ローズとジャスミンにハーバルでウッディな要素を取り入れた、透明感を感じさせる香りも印象的。代表製品である「ナチュラル ドリップ」は、少しとろみのあるまろやかな使い心地。肌をうるおいで満たしてくれます。
一方「フリータイプ」は低刺激処方で、肌への優しい使い心地を重視しながら、透明感を与えるスキンケアライン。アルコール、パラベン、鉱物油フリー、無香料、無着色、パッチテスト済みと、とことん肌への優しさを追求した処方設計となっています。低刺激性化粧水「ピュア コンク」は肌に優しくなじみ、穏やかに浸透します。
どちらにも、和漢植物をはじめとしたゲットウ葉エキスやシャクヤク花エキスなどの植物由来成分を贅沢に詰め込んだ“ITOWA”を配合。うるおいバリアの量と質を高めることで、肌あれを防ぎ、健やかな状態に保ちます。
「効能タイプ」では、化粧水のほか、ハイドレイティング ジェル、ミルク クレンザー、フェイシャル ソープを、「フリータイプ」では、化粧水のほか、リファイニング ミルク、クレンジング ジェル、ジェントル ウォッシュなど、幅広い展開となっています。
地球環境に配慮した企業の様々な取り組みに注目
コーセーはプラスチック容器包装資材のサスティナビリティに配慮した設計について、2030年までに100%採用を目指す目標を掲げています。

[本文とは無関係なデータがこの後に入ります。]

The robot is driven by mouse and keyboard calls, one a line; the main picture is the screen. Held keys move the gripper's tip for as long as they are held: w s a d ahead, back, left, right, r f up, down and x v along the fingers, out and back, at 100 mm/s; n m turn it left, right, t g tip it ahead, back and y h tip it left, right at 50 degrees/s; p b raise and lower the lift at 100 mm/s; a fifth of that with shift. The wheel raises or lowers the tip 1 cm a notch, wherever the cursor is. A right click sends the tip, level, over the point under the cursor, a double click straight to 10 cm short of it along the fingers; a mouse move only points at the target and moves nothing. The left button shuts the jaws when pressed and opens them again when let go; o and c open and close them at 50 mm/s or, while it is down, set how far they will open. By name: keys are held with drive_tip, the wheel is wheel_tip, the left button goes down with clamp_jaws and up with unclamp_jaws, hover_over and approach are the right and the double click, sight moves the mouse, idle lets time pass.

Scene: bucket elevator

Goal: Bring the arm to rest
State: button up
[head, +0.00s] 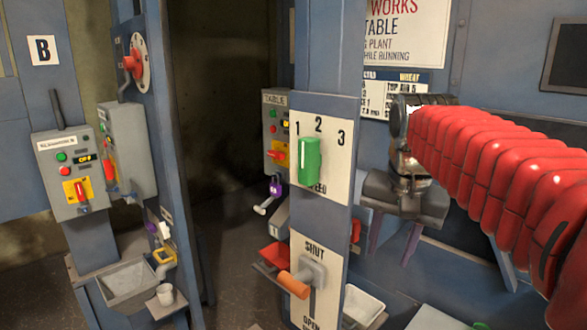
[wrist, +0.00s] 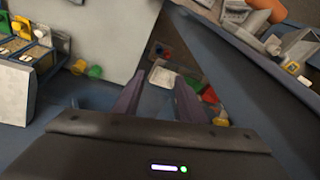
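My arm, in a red ribbed sleeve, reaches in from the right edge of the head view. My gripper (head: 394,244) hangs at its end, to the right of the blue post with the numbered panel. Its two purple-grey fingers point down and stand apart. In the wrist view my gripper (wrist: 158,84) shows the same two fingers with a clear gap between them and nothing held. Through the gap the floor and a pale tray (wrist: 157,76) are seen, lower down and apart from the fingers.
The numbered panel (head: 338,115) carries a green handle (head: 309,160); below is an orange-gripped lever (head: 295,284). Control boxes (head: 65,150) and a grey bin (head: 128,280) stand left. A white tray (head: 362,305) lies below my gripper.

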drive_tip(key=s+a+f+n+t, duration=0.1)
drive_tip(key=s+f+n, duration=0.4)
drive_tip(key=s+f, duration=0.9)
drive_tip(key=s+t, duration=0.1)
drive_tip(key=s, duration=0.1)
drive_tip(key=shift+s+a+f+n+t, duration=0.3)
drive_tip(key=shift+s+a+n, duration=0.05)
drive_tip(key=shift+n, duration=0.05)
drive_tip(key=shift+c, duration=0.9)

その施策として、ラベルレス、プリントレスのミニマムな佇まいのボトルに、箱は日本のリサイクルの90%以上という段ボール素材を採用。「雪肌精 クリアウェルネス」では、商品のパッケージの一部に植物由来の“バイオマスプラスチック”を採用することで、CO2排出量の提言に貢献しています。また、商品に印字するインキは生分解されやすい“バイオマスインキ”を採用し、プラスチックの使用を控え、フィルムも廃止しました。紙の説明書をデジタル化して紙の使用量も削減するなど、細かい配慮が光ります。

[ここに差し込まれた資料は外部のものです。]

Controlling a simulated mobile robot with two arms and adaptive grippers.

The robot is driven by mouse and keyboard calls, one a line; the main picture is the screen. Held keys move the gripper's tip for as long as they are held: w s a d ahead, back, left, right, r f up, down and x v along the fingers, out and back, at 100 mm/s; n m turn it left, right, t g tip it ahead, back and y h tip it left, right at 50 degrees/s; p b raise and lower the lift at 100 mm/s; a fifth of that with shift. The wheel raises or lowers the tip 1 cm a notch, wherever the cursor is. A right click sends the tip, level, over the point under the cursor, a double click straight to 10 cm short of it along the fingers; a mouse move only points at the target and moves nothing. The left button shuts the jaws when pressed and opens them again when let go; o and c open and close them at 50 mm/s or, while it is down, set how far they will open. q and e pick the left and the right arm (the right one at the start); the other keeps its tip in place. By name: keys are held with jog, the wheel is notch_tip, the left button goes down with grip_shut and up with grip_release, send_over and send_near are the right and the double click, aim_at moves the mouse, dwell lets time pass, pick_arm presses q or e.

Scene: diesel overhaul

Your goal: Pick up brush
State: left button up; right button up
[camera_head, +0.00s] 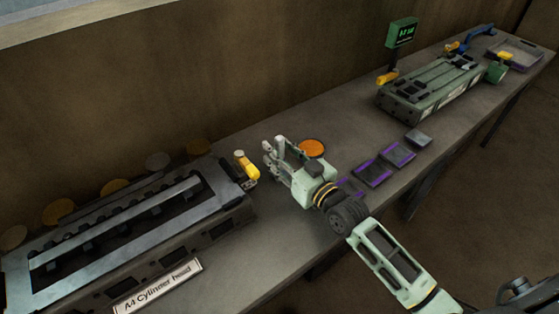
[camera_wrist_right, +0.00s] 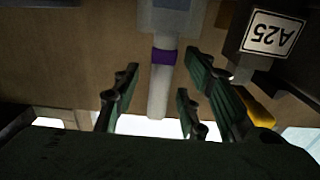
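My right gripper (camera_head: 273,158) is over the bench, between the left cylinder head and an orange disc. In the right wrist view its fingers (camera_wrist_right: 160,90) are spread apart. A pale grey rod with a purple band, which looks like the brush (camera_wrist_right: 157,95), shows between the fingers in that view, with visible gaps on both sides. Its upper end widens into a grey block. I cannot tell how far it is from the fingers. I cannot make out the brush clearly in the head view. My left gripper is not in view.
The cylinder head (camera_head: 130,225) with a yellow part (camera_head: 246,166) stands left of the gripper. An orange disc (camera_head: 312,148) and purple-edged trays (camera_head: 371,173) lie right. A green engine part (camera_head: 430,85) stands farther along the bench. An A25 label (camera_wrist_right: 272,33) appears upside down.

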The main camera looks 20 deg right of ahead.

また、2009年より行っている沖縄のサンゴ育成活動をはじめ、2019年6月より取り組んでいる東北の森林保全活動への寄付や啓蒙など、地球環境の保全にも貢献。社会的課題であるプラスチックゴミ対策や低炭素社会の実現に対する取り組みの一環として、「雪肌精 クリアウェルネス」の化粧水「ナチュラル ドリップ」などの6品目の商品でレフィルタイプも発売するなど、積極的に社会的課題へ取り組んでいます。
大手メーカーのこうした取り組みは社会全体に与える影響も大きいもの。今後の新たな試みにも期待したいですね。